WRITTEN INSTRUCTION: A precise retyping is required of every line from the one containing "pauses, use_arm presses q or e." down to the one containing "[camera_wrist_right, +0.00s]", both included, and of no other line.

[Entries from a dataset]

___

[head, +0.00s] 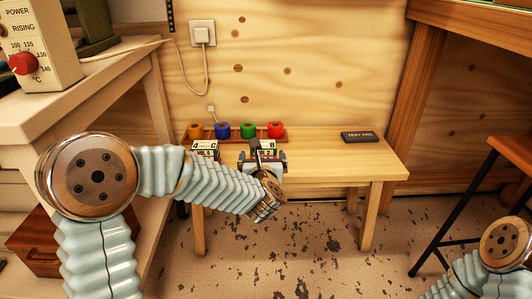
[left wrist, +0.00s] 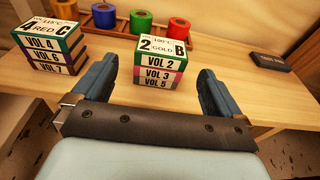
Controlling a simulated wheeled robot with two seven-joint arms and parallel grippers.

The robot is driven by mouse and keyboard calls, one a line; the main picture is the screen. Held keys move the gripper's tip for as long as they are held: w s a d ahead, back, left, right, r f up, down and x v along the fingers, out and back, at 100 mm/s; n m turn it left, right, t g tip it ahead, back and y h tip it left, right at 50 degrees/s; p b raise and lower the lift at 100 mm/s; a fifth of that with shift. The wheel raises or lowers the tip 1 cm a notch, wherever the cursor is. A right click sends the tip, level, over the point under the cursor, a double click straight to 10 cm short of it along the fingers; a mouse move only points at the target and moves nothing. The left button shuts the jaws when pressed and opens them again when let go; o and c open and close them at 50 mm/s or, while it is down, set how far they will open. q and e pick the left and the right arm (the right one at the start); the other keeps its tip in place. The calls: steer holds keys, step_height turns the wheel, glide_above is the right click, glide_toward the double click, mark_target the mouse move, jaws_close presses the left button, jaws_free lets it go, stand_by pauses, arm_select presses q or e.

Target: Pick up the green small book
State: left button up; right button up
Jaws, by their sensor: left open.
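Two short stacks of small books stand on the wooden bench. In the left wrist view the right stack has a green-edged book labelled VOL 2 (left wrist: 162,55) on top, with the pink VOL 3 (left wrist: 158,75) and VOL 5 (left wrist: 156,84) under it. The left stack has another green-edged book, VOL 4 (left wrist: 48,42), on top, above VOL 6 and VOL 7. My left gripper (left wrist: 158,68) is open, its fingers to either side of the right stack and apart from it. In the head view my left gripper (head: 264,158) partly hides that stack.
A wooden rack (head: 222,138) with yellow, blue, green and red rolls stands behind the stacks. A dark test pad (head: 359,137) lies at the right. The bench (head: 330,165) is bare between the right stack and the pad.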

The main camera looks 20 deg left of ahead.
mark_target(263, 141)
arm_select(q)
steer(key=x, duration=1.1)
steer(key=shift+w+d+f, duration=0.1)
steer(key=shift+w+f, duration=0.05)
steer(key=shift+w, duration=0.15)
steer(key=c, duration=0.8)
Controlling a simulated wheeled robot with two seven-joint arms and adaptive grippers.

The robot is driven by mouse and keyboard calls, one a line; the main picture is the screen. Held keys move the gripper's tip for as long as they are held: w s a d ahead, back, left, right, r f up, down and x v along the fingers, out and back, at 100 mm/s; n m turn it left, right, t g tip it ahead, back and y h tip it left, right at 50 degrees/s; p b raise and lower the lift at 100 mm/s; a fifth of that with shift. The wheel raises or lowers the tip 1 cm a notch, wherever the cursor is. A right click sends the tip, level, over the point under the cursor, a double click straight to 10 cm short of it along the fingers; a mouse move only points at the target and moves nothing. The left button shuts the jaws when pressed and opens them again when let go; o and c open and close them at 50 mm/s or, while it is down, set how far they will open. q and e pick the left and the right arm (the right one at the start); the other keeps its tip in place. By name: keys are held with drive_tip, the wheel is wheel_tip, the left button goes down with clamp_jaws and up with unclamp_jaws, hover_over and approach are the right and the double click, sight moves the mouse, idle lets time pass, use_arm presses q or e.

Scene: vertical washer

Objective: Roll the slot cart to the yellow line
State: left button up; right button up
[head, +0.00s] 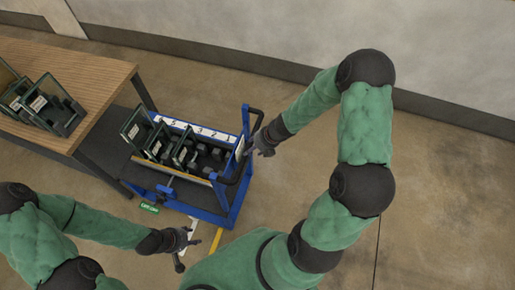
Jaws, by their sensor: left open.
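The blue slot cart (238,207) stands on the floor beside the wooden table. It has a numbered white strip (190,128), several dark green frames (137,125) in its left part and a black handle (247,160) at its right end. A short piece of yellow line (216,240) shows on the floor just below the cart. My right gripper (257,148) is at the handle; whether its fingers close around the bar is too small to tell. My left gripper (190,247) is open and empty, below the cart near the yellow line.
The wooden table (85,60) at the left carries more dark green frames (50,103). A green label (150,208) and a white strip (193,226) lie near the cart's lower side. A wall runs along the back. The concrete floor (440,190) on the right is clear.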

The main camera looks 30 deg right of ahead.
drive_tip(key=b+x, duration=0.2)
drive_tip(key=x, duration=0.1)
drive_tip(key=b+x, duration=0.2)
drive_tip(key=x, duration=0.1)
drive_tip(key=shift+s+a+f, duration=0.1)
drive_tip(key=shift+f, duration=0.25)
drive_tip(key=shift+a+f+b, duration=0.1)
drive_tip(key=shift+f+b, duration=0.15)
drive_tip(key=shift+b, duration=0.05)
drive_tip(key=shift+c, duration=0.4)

___

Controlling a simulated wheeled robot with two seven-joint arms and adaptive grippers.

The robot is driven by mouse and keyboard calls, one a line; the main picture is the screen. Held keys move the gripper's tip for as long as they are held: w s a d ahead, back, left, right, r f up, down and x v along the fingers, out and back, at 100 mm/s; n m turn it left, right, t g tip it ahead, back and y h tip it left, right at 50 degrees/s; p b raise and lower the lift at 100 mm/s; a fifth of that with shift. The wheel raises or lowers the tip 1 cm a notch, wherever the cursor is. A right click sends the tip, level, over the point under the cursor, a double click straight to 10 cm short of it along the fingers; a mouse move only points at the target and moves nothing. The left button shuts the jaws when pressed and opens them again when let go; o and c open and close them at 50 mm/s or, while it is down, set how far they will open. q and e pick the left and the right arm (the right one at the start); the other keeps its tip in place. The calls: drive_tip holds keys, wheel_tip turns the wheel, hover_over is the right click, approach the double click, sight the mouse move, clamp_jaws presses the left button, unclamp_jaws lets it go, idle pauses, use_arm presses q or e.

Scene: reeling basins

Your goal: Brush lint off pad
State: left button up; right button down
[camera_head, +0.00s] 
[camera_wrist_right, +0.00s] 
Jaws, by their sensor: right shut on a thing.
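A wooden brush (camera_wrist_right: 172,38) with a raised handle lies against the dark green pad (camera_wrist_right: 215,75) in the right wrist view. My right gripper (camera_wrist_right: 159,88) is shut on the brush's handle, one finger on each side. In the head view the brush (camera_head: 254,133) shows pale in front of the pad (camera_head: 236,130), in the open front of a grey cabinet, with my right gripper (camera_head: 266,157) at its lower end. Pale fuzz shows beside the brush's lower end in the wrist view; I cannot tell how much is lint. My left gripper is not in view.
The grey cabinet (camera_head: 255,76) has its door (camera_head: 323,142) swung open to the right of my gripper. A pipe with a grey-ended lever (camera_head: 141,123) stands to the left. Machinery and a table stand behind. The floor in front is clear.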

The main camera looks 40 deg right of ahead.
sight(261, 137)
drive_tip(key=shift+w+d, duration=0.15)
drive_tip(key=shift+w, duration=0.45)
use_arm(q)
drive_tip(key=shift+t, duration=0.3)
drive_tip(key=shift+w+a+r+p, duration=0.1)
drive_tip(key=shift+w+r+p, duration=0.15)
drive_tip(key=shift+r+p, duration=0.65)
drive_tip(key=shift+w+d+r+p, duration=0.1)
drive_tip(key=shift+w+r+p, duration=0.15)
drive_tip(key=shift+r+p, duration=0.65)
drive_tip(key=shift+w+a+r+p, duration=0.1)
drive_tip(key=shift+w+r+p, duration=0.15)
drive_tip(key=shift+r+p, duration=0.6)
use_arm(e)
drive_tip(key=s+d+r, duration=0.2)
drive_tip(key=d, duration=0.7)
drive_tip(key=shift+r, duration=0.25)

___

SOLUTION TO THIS EXERCISE:
The robot is driven by mouse and keyboard calls, one a line; the main picture is the screen. Held keys move the gripper's tip for as long as they are held: w s a d ahead, back, left, right, r f up, down and x v along the fingers, out and back, at 100 mm/s; n m turn it left, right, t g tip it ahead, back and y h tip it left, right at 50 degrees/s; p b raise and lower the lift at 100 mm/s; a fifth of that with shift. The wheel raises or lowers the tip 1 cm a notch, wherever the cursor is. A right click sends the tip, level, over the point under the cursor, a double click straight to 10 cm short of it along the fingers; a mouse move only points at the target and moves nothing. The left button shuts the jaws when pressed and opens them again when let go; o and c open and close them at 50 mm/s or, while it is down, set how far they will open. q and e pick the left and the right arm (the right one at the start); the other keeps its tip in place. The calls: drive_tip holds keys, wheel_tip turns the wheel, hover_over is the right click, approach the double click, sight the mouse move, clamp_jaws presses the left button, unclamp_jaws lets it go, idle pauses, use_arm presses q or e.

Scene: reeling basins

Your goal: Brush lint off pad
State: left button up; right button down
[camera_head, +0.00s] 
[camera_wrist_right, +0.00s] 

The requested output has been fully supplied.